I love y'all. Seriously. Thank you for trusting me with your time and for how much you all give back to this community. I describe it often as a mid-sized party in a small-sized room which, don't worry, will never change. We're just becoming a large-size party in a mid-sized room? Idk. The vibes are good, don't worry.
#0: Remind people that writing is how writers make money and that if they can support that writing, they oughta consider doing so!
#0-Also: Remind everyone that if they can’t afford a subscription but would like one, to please for gods sake email me at firstname.lastname@example.org and I will give you a comp (free paid sub) no questions asked I swear to you.
6667. (BONUS): Include a comments section at the end of your post
Woof that was a lot! Any tips stand out to you as ‘dang v useful’ or ‘v annoying’?

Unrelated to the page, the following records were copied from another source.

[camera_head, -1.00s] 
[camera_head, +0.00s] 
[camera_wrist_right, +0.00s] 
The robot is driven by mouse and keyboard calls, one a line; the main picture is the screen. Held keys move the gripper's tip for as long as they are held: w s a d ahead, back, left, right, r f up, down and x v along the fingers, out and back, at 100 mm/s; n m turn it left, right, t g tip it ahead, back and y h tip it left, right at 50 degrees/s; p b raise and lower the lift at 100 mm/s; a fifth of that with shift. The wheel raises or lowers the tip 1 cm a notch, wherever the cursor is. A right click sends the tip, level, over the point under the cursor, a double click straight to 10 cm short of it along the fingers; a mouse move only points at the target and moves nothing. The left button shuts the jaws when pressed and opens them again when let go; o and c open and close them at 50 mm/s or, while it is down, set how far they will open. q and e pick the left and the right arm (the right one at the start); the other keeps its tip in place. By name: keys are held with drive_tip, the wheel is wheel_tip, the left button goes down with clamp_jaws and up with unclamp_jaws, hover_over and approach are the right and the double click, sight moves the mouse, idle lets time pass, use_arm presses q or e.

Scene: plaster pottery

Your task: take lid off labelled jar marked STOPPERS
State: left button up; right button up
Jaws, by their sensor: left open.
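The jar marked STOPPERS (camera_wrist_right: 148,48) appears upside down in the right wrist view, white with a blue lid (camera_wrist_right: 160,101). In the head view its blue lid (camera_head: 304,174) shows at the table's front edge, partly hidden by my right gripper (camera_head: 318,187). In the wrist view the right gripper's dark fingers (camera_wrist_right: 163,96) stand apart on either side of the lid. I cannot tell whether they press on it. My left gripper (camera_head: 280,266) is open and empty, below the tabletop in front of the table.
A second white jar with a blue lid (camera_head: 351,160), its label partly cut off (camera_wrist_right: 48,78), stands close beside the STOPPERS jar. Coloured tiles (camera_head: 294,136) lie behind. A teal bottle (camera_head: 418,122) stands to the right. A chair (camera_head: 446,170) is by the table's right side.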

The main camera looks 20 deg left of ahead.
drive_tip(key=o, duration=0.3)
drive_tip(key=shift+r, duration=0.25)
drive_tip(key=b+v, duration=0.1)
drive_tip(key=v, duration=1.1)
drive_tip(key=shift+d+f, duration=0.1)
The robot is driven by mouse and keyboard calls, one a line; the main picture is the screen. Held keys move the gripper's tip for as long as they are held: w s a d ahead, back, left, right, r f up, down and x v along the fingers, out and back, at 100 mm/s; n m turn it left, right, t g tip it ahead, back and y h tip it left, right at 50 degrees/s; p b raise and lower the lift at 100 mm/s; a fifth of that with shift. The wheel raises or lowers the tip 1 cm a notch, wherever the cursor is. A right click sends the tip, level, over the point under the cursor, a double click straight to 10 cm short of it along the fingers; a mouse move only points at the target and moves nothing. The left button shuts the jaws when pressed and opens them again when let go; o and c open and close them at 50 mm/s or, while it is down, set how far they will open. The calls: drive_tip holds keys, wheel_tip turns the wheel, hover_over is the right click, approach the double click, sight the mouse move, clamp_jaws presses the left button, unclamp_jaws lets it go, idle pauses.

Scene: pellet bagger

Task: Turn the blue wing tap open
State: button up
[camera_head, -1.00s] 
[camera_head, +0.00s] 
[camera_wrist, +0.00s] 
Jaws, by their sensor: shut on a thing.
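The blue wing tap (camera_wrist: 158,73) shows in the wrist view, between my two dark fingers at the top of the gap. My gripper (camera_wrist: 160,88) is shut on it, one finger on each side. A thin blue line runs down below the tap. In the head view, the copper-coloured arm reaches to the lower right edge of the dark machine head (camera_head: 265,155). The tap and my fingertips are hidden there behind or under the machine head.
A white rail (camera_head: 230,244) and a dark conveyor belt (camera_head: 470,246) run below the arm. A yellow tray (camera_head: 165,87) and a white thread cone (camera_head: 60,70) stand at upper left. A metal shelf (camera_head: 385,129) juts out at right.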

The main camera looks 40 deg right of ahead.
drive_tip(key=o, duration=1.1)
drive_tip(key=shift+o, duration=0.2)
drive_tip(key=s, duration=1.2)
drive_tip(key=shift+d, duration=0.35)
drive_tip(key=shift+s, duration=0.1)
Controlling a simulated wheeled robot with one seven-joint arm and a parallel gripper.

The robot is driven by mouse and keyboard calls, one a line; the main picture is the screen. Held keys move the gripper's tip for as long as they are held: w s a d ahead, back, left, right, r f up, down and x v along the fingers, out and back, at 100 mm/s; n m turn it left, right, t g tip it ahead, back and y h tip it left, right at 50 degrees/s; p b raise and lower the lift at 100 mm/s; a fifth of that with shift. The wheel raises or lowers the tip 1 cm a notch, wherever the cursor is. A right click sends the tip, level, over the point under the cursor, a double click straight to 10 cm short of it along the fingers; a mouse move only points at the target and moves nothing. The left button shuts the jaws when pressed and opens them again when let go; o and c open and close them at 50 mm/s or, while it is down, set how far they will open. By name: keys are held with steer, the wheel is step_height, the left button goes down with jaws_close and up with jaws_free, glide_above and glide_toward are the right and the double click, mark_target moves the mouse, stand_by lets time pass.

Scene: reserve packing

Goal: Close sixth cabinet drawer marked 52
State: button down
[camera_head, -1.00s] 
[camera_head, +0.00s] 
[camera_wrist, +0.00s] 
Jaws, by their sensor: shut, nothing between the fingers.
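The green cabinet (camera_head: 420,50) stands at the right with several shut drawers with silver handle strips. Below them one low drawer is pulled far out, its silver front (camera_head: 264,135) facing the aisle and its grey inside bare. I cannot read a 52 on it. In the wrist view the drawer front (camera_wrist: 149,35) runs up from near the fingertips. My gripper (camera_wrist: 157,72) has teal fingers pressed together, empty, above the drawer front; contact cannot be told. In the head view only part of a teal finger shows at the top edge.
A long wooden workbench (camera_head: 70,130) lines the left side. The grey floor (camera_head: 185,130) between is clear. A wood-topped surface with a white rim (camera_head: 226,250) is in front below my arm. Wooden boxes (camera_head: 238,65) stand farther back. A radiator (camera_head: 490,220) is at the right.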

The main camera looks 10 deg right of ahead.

I low key hate posts like this bc its like ‘wow nice u have success and so its easy to attribute all the dumb stuff you’ve done to that success. How do you feel about these sorts of posts? Useful or a mega yuck?
What’s the biggest thing you’re trying to figure out with your substack?
What’s a good thing in your life that has nothing to do with the internet?
Again, thank you to all you readers. This doesn’t exist without y’all. Or it does but its sad and ya know what, this - here, now - is not sad. it is happy it is good it is alive it makes me feel something that I believe is the opposite or worthless. Not worthy but ‘of worth’ and that? well that’s pretty fucking cool.